In a 2023 assessment, Ronen Bar said that investing in the economy of Gaza could lead to long-term stability and weaken Hamas’s influence.

Ronen Bar
Israel Security Agency (Shin Bet) chief Ronen Bar during a visit to officers serving in Jenin, northern Samaria, Jan. 23, 2025. Credit: IDF.

Internal Israel Security Agency (Shin Bet) documents composed by Ronen Bar and leaked to the Israel Hayom daily suggest that the fired ISA director supported the controversial policy of “buying quiet” in the Gaza Strip in the years leading up to Hamas’s Oct. 7, 2023, massacre.

The files from 2022 and 2023, which outline Bar’s recommendations to the Israeli government with regard to national security strategy, contradict claims made by the internal security chief after his firing, the report noted.
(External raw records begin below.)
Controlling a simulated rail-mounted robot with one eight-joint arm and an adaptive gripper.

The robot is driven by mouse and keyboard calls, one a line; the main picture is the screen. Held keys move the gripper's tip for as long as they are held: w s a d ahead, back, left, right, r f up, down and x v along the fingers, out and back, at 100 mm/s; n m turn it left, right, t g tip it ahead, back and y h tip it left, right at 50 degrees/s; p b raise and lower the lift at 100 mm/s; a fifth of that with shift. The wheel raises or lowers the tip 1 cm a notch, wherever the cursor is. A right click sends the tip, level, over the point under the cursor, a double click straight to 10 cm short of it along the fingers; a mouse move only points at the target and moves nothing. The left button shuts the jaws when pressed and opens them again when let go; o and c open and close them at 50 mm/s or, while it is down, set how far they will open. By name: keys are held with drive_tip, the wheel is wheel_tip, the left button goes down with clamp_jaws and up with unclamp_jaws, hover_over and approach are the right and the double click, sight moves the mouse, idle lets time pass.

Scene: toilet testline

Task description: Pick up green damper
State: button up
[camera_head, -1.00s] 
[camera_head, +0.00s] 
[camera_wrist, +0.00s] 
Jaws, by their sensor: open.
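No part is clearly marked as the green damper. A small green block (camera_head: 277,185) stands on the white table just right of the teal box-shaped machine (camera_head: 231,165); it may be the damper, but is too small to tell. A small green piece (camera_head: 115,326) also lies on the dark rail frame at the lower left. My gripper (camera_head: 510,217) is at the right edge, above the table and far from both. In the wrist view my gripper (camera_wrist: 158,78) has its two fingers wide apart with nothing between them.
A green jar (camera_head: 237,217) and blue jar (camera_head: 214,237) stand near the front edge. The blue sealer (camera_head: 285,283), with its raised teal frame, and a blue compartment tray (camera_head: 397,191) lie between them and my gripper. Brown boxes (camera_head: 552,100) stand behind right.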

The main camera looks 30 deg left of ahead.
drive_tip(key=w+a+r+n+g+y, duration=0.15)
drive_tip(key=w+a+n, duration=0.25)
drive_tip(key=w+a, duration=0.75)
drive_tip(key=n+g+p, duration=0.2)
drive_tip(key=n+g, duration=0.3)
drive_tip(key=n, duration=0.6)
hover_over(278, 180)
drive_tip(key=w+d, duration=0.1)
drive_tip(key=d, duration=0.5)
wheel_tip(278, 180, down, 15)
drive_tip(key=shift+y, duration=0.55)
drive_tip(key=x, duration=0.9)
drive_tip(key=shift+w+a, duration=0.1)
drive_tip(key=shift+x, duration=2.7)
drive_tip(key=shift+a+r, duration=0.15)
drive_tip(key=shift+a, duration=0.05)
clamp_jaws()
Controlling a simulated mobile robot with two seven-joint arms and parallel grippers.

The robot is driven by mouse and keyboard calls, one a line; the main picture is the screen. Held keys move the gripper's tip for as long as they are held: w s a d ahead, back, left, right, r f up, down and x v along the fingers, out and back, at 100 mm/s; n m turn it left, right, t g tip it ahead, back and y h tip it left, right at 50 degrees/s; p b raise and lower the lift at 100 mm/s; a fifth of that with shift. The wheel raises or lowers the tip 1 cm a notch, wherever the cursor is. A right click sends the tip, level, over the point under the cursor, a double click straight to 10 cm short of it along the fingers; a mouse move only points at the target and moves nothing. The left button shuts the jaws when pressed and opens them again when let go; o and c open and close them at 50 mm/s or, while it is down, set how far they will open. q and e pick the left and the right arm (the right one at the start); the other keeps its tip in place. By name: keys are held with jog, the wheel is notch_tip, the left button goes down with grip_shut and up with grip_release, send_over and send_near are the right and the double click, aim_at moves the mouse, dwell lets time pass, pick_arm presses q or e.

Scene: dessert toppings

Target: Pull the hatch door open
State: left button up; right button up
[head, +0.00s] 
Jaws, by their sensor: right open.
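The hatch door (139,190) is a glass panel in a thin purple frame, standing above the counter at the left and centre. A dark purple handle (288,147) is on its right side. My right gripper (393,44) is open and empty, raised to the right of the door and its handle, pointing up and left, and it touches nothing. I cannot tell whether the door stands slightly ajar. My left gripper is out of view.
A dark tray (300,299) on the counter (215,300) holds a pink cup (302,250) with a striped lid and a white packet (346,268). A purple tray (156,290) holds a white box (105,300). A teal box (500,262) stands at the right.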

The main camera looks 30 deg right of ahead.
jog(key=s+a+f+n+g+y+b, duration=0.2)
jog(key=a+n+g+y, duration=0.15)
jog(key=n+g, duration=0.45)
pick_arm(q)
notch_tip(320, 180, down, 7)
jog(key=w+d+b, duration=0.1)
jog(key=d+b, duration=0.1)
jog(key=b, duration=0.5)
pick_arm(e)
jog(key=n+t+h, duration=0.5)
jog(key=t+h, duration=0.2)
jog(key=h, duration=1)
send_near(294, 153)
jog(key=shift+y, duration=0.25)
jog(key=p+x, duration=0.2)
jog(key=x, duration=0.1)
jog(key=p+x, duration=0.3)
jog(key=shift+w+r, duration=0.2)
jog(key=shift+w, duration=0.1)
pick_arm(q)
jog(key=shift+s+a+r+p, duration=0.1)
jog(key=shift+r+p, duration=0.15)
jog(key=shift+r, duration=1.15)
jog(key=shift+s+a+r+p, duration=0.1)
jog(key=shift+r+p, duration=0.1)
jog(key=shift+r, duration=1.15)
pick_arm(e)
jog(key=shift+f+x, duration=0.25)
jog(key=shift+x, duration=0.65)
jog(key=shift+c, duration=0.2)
Bar’s directives reportedly urged Jerusalem to strengthen the Ramallah-based Palestinian Authority—which governs the majority of Arabs in Judea and Samaria—in an attempt to isolate Hamas, in addition to “economic investment” to “stabilize” the situation in the Gaza Strip.

In his 2023 assessment, Bar argued that investing in the economy of Gaza could lead to long-term stability and weaken Hamas’s influence.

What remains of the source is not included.